# WRITTEN INSTRUCTION
Pictures stay out of the copy; restate everything else in the material exactly.

# TASK INPUTS
━━━━━━━━━━━━━━━━━━━━━━━━━━━━━━

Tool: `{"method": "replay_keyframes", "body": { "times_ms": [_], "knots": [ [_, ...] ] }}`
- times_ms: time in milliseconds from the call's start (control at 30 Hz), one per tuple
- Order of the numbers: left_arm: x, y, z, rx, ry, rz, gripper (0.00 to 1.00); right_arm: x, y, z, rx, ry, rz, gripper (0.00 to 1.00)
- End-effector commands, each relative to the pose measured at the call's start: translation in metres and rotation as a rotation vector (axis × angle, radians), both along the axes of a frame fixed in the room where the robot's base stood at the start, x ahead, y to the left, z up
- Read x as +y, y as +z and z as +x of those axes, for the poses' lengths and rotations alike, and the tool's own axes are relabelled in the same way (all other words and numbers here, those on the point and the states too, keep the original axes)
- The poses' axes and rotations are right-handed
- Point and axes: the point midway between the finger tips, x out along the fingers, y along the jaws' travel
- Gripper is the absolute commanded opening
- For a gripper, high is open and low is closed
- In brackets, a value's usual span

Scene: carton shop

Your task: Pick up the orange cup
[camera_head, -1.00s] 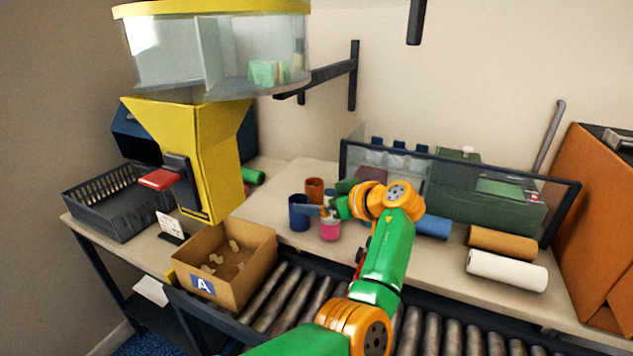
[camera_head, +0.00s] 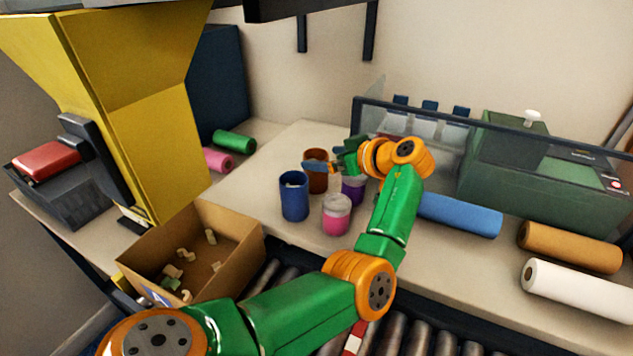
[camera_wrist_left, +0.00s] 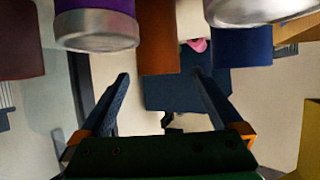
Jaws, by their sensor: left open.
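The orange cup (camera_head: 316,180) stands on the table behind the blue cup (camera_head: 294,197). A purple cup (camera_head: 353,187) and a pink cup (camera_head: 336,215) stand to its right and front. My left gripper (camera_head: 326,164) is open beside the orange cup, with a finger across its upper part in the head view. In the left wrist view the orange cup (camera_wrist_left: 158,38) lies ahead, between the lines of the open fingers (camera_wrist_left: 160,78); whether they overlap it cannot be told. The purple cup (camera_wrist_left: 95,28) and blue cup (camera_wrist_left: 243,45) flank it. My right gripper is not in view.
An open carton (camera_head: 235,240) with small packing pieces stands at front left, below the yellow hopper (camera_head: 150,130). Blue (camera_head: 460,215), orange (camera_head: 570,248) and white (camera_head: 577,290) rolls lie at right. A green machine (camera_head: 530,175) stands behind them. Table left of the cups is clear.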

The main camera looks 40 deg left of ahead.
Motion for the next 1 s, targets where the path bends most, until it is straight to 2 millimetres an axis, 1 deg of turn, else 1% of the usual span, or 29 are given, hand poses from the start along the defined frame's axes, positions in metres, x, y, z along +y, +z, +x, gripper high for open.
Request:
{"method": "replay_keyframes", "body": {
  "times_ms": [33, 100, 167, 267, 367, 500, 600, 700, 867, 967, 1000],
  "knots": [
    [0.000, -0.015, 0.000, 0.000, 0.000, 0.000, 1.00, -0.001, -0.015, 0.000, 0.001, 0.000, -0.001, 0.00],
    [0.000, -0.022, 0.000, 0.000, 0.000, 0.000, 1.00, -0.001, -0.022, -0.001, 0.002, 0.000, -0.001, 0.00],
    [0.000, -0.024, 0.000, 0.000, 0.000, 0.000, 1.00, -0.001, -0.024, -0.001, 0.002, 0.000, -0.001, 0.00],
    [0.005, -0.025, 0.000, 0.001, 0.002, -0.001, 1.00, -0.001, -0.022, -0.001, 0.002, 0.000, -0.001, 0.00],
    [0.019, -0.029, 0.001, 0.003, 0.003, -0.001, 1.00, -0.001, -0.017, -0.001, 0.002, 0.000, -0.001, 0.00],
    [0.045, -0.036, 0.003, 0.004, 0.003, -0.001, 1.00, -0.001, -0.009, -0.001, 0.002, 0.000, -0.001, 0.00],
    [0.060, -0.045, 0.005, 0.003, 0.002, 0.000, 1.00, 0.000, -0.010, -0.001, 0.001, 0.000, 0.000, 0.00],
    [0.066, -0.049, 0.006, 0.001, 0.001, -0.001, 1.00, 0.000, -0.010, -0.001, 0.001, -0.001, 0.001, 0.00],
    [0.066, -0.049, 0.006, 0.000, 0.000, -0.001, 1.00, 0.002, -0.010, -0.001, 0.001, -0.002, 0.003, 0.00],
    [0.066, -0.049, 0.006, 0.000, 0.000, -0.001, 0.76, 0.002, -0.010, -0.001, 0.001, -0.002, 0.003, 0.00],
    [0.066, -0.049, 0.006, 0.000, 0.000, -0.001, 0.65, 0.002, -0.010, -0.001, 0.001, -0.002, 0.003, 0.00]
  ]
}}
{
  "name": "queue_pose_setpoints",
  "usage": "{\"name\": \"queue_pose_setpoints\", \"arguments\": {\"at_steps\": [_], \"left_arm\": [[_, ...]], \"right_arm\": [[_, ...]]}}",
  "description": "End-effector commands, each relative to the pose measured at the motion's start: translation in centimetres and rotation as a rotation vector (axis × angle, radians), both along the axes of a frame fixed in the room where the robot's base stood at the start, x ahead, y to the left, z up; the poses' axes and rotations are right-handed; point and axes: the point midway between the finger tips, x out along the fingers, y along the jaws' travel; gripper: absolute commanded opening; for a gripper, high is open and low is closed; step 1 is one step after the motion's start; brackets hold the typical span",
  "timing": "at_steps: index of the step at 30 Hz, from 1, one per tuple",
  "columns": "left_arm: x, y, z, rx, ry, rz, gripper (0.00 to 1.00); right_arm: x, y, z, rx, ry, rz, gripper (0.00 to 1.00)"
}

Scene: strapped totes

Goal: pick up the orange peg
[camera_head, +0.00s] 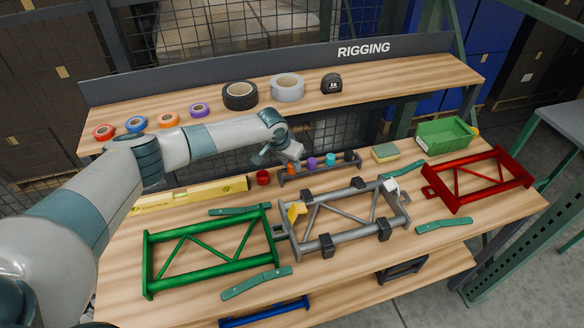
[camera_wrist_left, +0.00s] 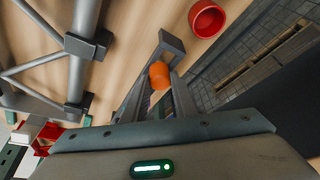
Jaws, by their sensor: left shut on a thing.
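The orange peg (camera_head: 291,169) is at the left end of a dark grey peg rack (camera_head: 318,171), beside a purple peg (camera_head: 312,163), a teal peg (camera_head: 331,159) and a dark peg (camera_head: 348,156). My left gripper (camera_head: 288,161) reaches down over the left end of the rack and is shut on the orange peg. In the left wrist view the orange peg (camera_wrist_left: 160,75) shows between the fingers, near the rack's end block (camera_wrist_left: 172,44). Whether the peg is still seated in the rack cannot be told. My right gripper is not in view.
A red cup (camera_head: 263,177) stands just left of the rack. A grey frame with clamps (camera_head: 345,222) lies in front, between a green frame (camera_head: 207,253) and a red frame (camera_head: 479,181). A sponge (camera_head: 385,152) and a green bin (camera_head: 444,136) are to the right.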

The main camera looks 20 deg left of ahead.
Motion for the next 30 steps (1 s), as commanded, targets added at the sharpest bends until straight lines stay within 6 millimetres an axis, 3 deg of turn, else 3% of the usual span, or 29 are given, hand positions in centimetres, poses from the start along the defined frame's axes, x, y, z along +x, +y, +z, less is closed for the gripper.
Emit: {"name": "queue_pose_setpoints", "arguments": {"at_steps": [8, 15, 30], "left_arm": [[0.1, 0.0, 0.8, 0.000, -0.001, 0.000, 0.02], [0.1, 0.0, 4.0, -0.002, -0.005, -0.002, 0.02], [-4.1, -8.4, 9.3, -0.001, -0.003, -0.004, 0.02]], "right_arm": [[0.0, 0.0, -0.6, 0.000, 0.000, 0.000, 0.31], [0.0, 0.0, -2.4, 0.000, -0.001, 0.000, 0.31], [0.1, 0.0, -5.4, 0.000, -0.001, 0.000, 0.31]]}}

━━━━━━━━━━━━━━━━━━━━━━━━━━━━━━

# TASK RESPONSE
Tool: `{"method": "replay_keyframes", "body": { "times_ms": [_], "knots": [ [_, ...] ] }}`
- times_ms: time in milliseconds from the call's start (control at 30 Hz), one per tuple
- Order of the numbers: left_arm: x, y, z, rx, ry, rz, gripper (0.00 to 1.00); right_arm: x, y, z, rx, ry, rz, gripper (0.00 to 1.00)
- End-effector commands, each relative to the pose measured at the call's start: translation in metres and rotation as a rotation vector (axis × angle, radians), both along the axes of a frame fixed in the room where the robot's base stood at the start, x ahead, y to the left, z up
- Read x as +y, y as +z and z as +x of those axes, for the poses' lengths and rotations alike, and the tool's own axes are relabelled in the same way (all other words and numbers here, those on the point and the states too, keep the original axes)
- The poses' axes and rotations are right-handed
- Point and axes: the point midway between the finger tips, x out along the fingers, y along the jaws' travel
- Gripper is the absolute commanded opening
- For a gripper, high is open and low is closed
- In brackets, a value's usual span

Scene: carton shop

Your task: Pick up the orange cup
[camera_head, -1.00s] 
[camera_head, +0.00s] 
[camera_wrist_left, +0.00s] 
Jaws, by their sensor: left open.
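The orange cup (camera_head: 316,180) stands on the table behind the blue cup (camera_head: 294,197). A purple cup (camera_head: 353,187) and a pink cup (camera_head: 336,215) stand to its right and front. My left gripper (camera_head: 326,164) is open beside the orange cup, with a finger across its upper part in the head view. In the left wrist view the orange cup (camera_wrist_left: 158,38) lies ahead, between the lines of the open fingers (camera_wrist_left: 160,78); whether they overlap it cannot be told. The purple cup (camera_wrist_left: 95,28) and blue cup (camera_wrist_left: 243,45) flank it. My right gripper is not in view.
An open carton (camera_head: 235,240) with small packing pieces stands at front left, below the yellow hopper (camera_head: 150,130). Blue (camera_head: 460,215), orange (camera_head: 570,248) and white (camera_head: 577,290) rolls lie at right. A green machine (camera_head: 530,175) stands behind them. Table left of the cups is clear.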

The main camera looks 40 deg left of ahead.
Motion for the next 1 s, targets where the path bends most, until it is straight to 2 millimetres an axis, 1 deg of turn, else 1% of the usual span, or 29 are given, hand poses from the start along the defined frame's axes, positions in metres, x, y, z along +y, +z, +x, gripper high for open.
Request:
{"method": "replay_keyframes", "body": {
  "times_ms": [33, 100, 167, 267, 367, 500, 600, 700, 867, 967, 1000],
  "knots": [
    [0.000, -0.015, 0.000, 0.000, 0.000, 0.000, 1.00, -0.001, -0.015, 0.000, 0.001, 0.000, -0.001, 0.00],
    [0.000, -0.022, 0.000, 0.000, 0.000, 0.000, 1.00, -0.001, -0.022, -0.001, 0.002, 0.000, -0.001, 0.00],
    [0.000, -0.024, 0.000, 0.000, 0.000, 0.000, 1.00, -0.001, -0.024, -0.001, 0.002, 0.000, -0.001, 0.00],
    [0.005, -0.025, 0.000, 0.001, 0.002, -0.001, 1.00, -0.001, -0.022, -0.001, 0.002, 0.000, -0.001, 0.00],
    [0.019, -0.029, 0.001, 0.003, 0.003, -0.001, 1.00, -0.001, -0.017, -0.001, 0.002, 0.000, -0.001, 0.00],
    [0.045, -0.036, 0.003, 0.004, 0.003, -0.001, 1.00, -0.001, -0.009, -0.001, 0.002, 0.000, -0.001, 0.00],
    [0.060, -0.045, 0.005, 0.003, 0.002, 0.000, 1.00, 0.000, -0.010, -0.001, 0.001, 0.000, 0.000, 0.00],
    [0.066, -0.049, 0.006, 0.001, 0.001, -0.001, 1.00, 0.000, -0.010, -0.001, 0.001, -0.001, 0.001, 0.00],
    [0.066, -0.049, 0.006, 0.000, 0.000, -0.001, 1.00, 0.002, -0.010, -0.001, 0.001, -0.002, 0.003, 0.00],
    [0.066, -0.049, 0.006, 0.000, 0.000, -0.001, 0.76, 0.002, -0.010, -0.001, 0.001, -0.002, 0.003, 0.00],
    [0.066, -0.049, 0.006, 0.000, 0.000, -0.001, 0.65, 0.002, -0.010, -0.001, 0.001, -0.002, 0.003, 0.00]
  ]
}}
{
  "name": "queue_pose_setpoints",
  "usage": "{\"name\": \"queue_pose_setpoints\", \"arguments\": {\"at_steps\": [_], \"left_arm\": [[_, ...]], \"right_arm\": [[_, ...]]}}",
  "description": "End-effector commands, each relative to the pose measured at the motion's start: translation in centimetres and rotation as a rotation vector (axis × angle, radians), both along the axes of a frame fixed in the room where the robot's base stood at the start, x ahead, y to the left, z up; the poses' axes and rotations are right-handed; point and axes: the point midway between the finger tips, x out along the fingers, y along the jaws' travel; gripper: absolute commanded opening; for a gripper, high is open and low is closed; step 1 is one step after the motion's start; brackets hold the typical span",
  "timing": "at_steps: index of the step at 30 Hz, from 1, one per tuple",
  "columns": "left_arm: x, y, z, rx, ry, rz, gripper (0.00 to 1.00); right_arm: x, y, z, rx, ry, rz, gripper (0.00 to 1.00)"
}

Scene: strapped totes

Goal: pick up the orange peg
[camera_head, +0.00s] 
[camera_wrist_left, +0.00s] 
Jaws, by their sensor: left shut on a thing.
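The orange peg (camera_head: 291,169) is at the left end of a dark grey peg rack (camera_head: 318,171), beside a purple peg (camera_head: 312,163), a teal peg (camera_head: 331,159) and a dark peg (camera_head: 348,156). My left gripper (camera_head: 288,161) reaches down over the left end of the rack and is shut on the orange peg. In the left wrist view the orange peg (camera_wrist_left: 160,75) shows between the fingers, near the rack's end block (camera_wrist_left: 172,44). Whether the peg is still seated in the rack cannot be told. My right gripper is not in view.
A red cup (camera_head: 263,177) stands just left of the rack. A grey frame with clamps (camera_head: 345,222) lies in front, between a green frame (camera_head: 207,253) and a red frame (camera_head: 479,181). A sponge (camera_head: 385,152) and a green bin (camera_head: 444,136) are to the right.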

The main camera looks 20 deg left of ahead.
Motion for the next 30 steps (1 s), as commanded, targets added at the sharpest bends until straight lines stay within 6 millimetres an axis, 3 deg of turn, else 3% of the usual span, or 29 are given, hand positions in centimetres, poses from the start along the defined frame's axes, x, y, z along +x, +y, +z, less is closed for the gripper.
Emit: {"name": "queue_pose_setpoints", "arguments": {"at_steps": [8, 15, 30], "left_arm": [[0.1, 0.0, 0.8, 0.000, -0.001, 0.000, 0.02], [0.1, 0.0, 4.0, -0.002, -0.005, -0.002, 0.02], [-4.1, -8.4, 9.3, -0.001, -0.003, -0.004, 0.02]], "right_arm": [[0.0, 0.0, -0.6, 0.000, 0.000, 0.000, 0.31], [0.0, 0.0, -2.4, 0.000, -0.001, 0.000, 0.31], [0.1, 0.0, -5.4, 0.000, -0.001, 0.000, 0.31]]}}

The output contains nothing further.